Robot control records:
········

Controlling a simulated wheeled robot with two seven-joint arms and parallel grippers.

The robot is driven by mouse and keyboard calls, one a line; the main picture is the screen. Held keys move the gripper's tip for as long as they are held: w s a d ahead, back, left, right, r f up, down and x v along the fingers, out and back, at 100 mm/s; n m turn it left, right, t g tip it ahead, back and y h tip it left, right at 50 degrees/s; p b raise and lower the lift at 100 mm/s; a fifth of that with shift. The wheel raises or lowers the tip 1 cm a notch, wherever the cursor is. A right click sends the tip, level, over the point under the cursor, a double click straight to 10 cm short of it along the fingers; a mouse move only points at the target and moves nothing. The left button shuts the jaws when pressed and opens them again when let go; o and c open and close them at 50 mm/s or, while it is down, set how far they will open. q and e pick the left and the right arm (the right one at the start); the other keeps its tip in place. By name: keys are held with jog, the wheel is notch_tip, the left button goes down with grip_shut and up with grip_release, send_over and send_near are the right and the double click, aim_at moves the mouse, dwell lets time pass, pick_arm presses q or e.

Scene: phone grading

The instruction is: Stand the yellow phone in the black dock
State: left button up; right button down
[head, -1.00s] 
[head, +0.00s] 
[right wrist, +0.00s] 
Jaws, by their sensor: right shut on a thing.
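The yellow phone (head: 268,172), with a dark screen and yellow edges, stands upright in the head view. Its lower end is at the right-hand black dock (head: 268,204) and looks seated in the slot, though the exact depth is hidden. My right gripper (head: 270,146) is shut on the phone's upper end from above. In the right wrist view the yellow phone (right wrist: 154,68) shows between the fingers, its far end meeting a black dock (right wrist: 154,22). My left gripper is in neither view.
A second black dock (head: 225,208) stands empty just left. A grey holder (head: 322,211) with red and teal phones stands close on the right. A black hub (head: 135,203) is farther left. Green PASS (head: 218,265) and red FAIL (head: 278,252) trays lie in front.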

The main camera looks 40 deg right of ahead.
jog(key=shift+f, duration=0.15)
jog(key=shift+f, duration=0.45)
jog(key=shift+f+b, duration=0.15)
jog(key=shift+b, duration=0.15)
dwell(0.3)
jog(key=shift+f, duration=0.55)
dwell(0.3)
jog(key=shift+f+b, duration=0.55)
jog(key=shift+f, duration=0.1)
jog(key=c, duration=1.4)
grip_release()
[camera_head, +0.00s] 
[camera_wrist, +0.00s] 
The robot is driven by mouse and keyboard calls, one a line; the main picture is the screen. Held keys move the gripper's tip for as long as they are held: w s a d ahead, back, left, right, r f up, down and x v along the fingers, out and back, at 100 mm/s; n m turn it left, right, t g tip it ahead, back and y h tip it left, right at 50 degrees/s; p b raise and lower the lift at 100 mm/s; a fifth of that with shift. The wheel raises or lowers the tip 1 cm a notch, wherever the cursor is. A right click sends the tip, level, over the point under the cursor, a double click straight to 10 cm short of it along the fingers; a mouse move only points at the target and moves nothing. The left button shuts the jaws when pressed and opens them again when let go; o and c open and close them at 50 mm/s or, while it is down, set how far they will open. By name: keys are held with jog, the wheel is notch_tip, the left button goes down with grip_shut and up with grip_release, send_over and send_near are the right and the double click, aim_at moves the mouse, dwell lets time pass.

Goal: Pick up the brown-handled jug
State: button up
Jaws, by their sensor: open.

········

- TASK INSTRUCTIONS -
Exactly reproduce all of the entries above.

- OUTPUT OF THE EXERCISE -
Controlling a simulated wheeled robot with two seven-joint arms and parallel grippers.

The robot is driven by mouse and keyboard calls, one a line; the main picture is the screen. Held keys move the gripper's tip for as long as they are held: w s a d ahead, back, left, right, r f up, down and x v along the fingers, out and back, at 100 mm/s; n m turn it left, right, t g tip it ahead, back and y h tip it left, right at 50 degrees/s; p b raise and lower the lift at 100 mm/s; a fifth of that with shift. The wheel raises or lowers the tip 1 cm a notch, wherever the cursor is. A right click sends the tip, level, over the point under the cursor, a double click straight to 10 cm short of it along the fingers; a mouse move only points at the target and moves nothing. The left button shuts the jaws when pressed and opens them again when let go; o and c open and close them at 50 mm/s or, while it is down, set how far they will open. q and e pick the left and the right arm (the right one at the start); the other keeps its tip in place. By name: keys are held with jog, the wheel is notch_tip, the left button goes down with grip_shut and up with grip_release, send_over and send_near are the right and the double click, aim_at moves the mouse, dwell lets time pass, pick_arm presses q or e.

Scene: phone grading

The instruction is: Stand the yellow phone in the black dock
State: left button up; right button down
[head, -1.00s] 
[head, +0.00s] 
[right wrist, +0.00s] 
Jaws, by their sensor: right shut on a thing.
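The yellow phone (head: 268,172), with a dark screen and yellow edges, stands upright in the head view. Its lower end is at the right-hand black dock (head: 268,204) and looks seated in the slot, though the exact depth is hidden. My right gripper (head: 270,146) is shut on the phone's upper end from above. In the right wrist view the yellow phone (right wrist: 154,68) shows between the fingers, its far end meeting a black dock (right wrist: 154,22). My left gripper is in neither view.
A second black dock (head: 225,208) stands empty just left. A grey holder (head: 322,211) with red and teal phones stands close on the right. A black hub (head: 135,203) is farther left. Green PASS (head: 218,265) and red FAIL (head: 278,252) trays lie in front.

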The main camera looks 40 deg right of ahead.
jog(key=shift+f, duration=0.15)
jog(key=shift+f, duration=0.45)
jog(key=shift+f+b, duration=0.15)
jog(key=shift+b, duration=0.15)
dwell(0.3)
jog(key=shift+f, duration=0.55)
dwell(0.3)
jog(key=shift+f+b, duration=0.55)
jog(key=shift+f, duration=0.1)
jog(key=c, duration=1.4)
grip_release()
[camera_head, +0.00s] 
[camera_wrist, +0.00s] 
The robot is driven by mouse and keyboard calls, one a line; the main picture is the screen. Held keys move the gripper's tip for as long as they are held: w s a d ahead, back, left, right, r f up, down and x v along the fingers, out and back, at 100 mm/s; n m turn it left, right, t g tip it ahead, back and y h tip it left, right at 50 degrees/s; p b raise and lower the lift at 100 mm/s; a fifth of that with shift. The wheel raises or lowers the tip 1 cm a notch, wherever the cursor is. A right click sends the tip, level, over the point under the cursor, a double click straight to 10 cm short of it along the fingers; a mouse move only points at the target and moves nothing. The left button shuts the jaws when pressed and opens them again when let go; o and c open and close them at 50 mm/s or, while it is down, set how far they will open. By name: keys are held with jog, the wheel is notch_tip, the left button goes down with grip_shut and up with grip_release, send_over and send_near are the right and the double click, aim_at moves the mouse, dwell lets time pass.

Goal: Pick up the brown-handled jug
State: button up
Jaws, by their sensor: open.

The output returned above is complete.